Armed with a $1.8 million grant from the CPUC, SunPower is looking to demonstrate the integration of energy storage systems with existing PV systems for commercial customers. SunPower is partnering with Ice Energy, Xtreme Power and ZBB Energy (NYSE Amex: ZBB), and working with an unnamed major retailer to demonstrate the benefits of combining PV with energy storage.
The “unnamed major retailer” is, in fact, named in the CPUC release — it’s Target Stores. The program will be implemented by SunPower in conjunction with PG&E, KEMA, Sandia National Laboratories and Target.
The CPUC grant is part of the California Solar Initiative (CSI) RD&D program (‘RD&D,’ oddly, stands for Research, Development, Deployment and Demonstration.) The CSI aims to create 1,940 megawatts of new, solar-produced electricity by 2016 with a budget of $2.2 billion over 10 years.
I spoke with Greg Tropsa, EVP and co-founder of Ice Energy, who said, “These technologies have the potential to be more valuable together than any single one of them alone, and that’s what this project sets out to demonstrate.” The project will demonstrate the cost-effectiveness of combined solar-storage integration on commercial buildings for peak demand reduction.
“As the sun begins to set in the afternoon, the Ice Bear units will deliver stored energy to bridge the gap between increasing building electrical demand and decreasing solar energy production,” Tropsa explained. “The project will demonstrate that the combination of solar and ice storage will significantly reduce a building’s peak demand charge, saving money for the consumer and helping the environment by reducing the need for utilities to dispatch fossil fuel-fired peaking generators.
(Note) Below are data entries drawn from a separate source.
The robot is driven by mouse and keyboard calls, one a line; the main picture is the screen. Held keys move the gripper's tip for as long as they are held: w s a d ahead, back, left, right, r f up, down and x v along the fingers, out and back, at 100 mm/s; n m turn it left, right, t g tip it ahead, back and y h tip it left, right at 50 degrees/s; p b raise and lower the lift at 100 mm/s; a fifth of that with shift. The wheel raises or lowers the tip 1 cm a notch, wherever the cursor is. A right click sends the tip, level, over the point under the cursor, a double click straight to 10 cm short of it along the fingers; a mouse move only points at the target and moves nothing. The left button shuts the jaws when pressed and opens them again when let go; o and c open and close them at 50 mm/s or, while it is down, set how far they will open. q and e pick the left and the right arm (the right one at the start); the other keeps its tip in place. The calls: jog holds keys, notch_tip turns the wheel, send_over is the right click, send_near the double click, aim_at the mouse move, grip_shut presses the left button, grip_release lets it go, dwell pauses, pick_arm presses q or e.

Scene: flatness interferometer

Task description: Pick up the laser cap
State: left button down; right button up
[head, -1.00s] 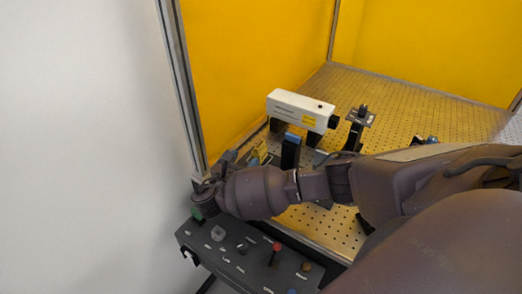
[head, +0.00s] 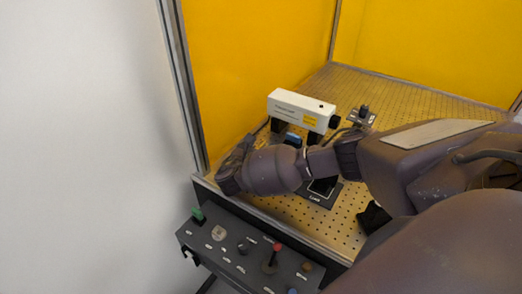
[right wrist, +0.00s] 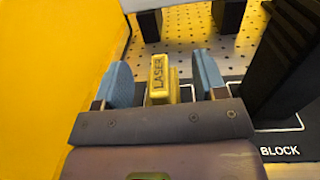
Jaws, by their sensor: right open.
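The laser cap (right wrist: 159,80) is a small yellow block marked "LASER" in the right wrist view. It stands between the two blue fingers of my right gripper (right wrist: 160,82), which are open with a gap on each side of it. In the head view my right gripper (head: 240,150) is at the left edge of the perforated table, mostly hidden by its own wrist. The cap cannot be made out in the head view. My left gripper is not in view.
A white laser housing (head: 301,109) on black legs stands just beyond the gripper. A dark block (right wrist: 285,65) stands close on the right in the wrist view. A yellow wall (right wrist: 50,70) is close on the left. A control box (head: 235,255) with knobs sits in front.

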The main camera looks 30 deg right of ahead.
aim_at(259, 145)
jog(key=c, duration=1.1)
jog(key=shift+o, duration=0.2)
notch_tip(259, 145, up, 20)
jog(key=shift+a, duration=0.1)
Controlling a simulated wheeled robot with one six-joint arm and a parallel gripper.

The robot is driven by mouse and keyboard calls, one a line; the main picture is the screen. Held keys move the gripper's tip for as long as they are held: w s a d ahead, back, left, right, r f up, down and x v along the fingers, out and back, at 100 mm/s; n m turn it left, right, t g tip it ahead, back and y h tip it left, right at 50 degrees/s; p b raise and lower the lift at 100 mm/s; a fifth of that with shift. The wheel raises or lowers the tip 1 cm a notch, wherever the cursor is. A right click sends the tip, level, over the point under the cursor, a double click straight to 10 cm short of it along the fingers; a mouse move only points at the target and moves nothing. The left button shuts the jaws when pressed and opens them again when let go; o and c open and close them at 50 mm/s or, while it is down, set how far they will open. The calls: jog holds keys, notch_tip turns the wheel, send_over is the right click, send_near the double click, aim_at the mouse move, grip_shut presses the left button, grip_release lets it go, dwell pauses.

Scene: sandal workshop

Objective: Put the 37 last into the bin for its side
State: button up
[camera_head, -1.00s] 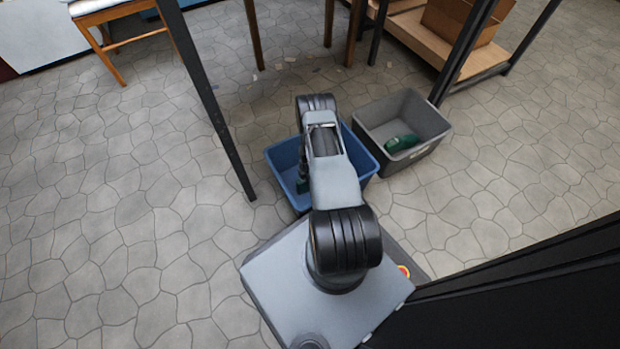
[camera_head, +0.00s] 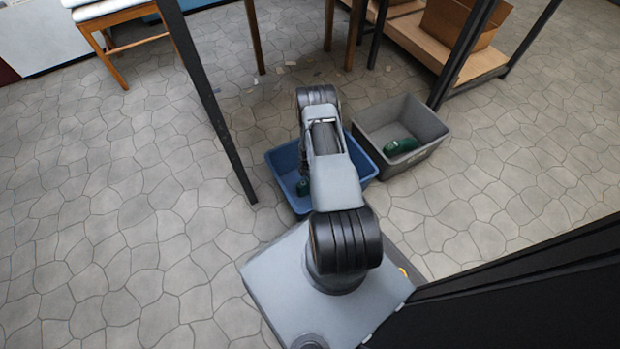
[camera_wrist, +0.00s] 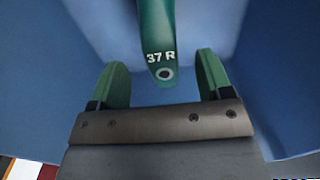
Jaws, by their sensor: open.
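The 37 last is green and marked "37 R" in white, with a dark hole in a pale ring near its end. In the wrist view the last (camera_wrist: 158,32) lies inside the blue bin (camera_wrist: 265,105). My gripper (camera_wrist: 162,75) is open, its two green fingers on either side of the last's near end, with a gap on each side. In the head view the blue bin (camera_head: 361,161) stands on the floor under my arm, and a green piece (camera_head: 303,187) shows in it. My arm hides most of the bin's inside and my gripper there.
A grey bin (camera_head: 436,139) stands to the right of the blue bin and holds another green last (camera_head: 400,146). Dark table legs (camera_head: 215,115) stand close to the left and behind. A wooden shelf (camera_head: 480,62) with a cardboard box is at the back right. The floor at left is clear.

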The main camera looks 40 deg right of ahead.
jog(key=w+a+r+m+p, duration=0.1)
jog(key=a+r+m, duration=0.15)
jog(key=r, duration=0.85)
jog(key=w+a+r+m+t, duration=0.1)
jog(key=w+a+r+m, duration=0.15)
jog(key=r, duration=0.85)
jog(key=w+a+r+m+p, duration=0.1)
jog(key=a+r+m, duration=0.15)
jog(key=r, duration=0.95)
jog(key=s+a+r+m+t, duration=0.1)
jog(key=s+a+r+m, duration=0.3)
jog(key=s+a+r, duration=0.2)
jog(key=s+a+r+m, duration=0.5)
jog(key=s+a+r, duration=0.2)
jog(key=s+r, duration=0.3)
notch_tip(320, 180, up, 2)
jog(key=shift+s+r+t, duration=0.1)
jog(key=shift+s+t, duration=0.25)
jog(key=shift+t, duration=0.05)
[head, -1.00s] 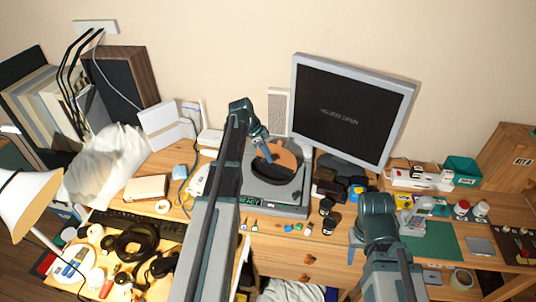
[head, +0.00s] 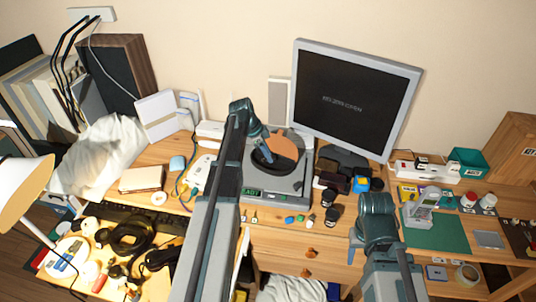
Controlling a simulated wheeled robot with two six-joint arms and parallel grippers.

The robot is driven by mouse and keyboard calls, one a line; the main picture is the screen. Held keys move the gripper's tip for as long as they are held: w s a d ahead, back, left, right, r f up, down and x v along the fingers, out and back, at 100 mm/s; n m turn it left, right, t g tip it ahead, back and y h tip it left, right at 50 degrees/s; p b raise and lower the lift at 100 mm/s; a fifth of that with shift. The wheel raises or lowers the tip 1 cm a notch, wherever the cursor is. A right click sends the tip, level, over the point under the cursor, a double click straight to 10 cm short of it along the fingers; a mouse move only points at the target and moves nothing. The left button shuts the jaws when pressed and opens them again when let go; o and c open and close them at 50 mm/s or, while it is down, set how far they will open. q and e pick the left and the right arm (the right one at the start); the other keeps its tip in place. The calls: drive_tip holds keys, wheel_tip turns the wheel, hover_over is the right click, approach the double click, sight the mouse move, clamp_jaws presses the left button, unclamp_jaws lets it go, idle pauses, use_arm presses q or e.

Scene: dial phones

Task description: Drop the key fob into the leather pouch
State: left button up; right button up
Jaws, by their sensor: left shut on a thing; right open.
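My left gripper (head: 269,158) reaches in over a round dark container with a tan-orange flap (head: 287,143), which looks like the leather pouch. It sits on a grey square stand (head: 290,187). The left fingertips point down at the container's dark opening and are shut on something too small and hidden to make out; I cannot tell whether it is the key fob. Small dark fob-like items (head: 331,215) lie to the right of the stand. My right gripper (head: 354,250) is open over the desk's front edge, apart from these things.
A monitor (head: 355,100) stands behind the stand. Small coloured items (head: 289,219) lie along the desk front. A green mat (head: 435,232) with a phone (head: 424,206) is at right. A keyboard, cables and a lamp (head: 22,185) crowd the left.

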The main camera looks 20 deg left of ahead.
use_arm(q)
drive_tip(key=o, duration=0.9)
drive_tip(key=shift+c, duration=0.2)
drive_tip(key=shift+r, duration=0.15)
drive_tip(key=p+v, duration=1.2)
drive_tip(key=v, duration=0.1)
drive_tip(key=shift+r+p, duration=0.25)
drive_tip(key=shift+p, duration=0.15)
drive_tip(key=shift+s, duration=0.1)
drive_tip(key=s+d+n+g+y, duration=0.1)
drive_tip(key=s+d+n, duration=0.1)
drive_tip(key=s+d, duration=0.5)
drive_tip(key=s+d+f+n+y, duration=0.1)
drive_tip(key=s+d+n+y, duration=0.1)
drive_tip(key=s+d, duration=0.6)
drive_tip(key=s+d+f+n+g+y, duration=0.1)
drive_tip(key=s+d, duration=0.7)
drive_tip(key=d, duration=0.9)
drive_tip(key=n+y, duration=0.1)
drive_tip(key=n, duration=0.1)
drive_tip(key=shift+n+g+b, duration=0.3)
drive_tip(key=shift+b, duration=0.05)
The bonus is the Ice Bear storage units are recharged during the off-peak hours, absorbing wind and surplus low-cost baseload generation.”
Tropsa said, “The commercial properties are very repeatable in their load shape. The box retailers are incredibly predictable. Whether it be fans, motors, cash registers or people — the load shapes are very repeatable,” adding, “The one space that’s not repeatable is residential.”
I spoke with Julie Bluden at SunPower about the grant. She expressed SunPower’s corporate interest in understanding, “What are the consequences of adding storage to a rooftop?”
It’s not SunPower’s first look at combining solar power and energy storage. “We have worked on the Lanai 1.5 megawatt battery storage project,” said Blunden. She added, “This is the perfect experiment to assess different types of storage.” Ice Energy uses ice as storage, ZBB is a flow battery, and Xtreme Power is a battery system.
“This is an important step in understanding the economic effects of storage, and an extremely useful step for understanding the commercial and industrial customer’s storage requirements.”
Blunden spoke about energy storage and variable generation resources. With “the low levels of [solar and wind] penetration in the western grid, ancillary services will continue to manage variable generation,” said Blunden, citing an LBNL report on the ability of robust grid networks to withstand variable generation.
Blunden pointed out that photovoltaics and variable generation can reach enormous penetration levels and exist on a grid without storage. She cited the 7 gigawatts of variable resources on a 70-gigawatt system in Germany and 3 gigawatts of renewables on a sunny day in Spain. She said, “We have the data — it’s just in the EU.”
NEA-funded Solar Storage is a startup, still in stealth, with some interest in this area, as well.